**EXERCISE INSTRUCTIONS:**
Go through the listing and pick out each line with the word "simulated" in it.

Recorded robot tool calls
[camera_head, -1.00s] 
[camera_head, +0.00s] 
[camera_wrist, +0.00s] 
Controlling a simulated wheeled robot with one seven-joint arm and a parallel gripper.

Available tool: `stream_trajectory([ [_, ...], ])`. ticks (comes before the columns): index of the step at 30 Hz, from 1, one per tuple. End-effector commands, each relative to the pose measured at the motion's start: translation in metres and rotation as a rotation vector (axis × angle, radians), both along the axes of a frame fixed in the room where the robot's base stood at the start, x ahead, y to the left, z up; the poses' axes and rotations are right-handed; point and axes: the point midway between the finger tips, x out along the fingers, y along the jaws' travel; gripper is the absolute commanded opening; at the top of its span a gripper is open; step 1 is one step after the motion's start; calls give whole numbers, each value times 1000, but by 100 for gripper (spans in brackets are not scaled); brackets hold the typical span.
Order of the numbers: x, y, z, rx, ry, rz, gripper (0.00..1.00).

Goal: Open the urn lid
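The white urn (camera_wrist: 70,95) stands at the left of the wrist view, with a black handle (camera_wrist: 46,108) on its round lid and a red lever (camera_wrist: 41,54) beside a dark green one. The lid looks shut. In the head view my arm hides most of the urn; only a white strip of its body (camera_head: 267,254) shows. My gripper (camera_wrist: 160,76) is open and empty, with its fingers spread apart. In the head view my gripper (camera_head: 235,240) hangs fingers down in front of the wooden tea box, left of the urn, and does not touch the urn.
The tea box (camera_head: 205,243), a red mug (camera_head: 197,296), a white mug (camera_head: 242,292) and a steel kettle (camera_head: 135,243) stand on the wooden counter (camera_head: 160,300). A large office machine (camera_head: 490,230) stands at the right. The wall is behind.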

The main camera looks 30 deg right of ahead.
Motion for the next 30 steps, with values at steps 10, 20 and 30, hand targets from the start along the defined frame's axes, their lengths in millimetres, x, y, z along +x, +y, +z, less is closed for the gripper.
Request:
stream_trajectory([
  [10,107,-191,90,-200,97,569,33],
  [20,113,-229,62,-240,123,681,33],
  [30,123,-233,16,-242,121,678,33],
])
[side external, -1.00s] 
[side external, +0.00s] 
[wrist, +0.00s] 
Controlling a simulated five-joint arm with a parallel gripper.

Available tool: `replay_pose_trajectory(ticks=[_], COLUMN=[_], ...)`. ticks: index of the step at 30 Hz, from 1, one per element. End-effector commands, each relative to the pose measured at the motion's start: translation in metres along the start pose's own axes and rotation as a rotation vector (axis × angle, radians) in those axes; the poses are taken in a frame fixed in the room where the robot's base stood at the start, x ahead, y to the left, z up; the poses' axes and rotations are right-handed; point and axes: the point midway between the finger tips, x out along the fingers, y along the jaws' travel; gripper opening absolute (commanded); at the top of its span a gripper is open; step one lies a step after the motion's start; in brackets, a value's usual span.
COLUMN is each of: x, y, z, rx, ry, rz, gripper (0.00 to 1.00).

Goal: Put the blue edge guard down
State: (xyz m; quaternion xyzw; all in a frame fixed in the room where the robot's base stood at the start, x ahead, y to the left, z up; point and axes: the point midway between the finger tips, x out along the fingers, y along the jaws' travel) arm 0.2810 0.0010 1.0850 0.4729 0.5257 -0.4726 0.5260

**TASK RESULT:**
Controlling a simulated wheeled robot with one seven-joint arm and a parallel gripper.
Controlling a simulated five-joint arm with a parallel gripper.

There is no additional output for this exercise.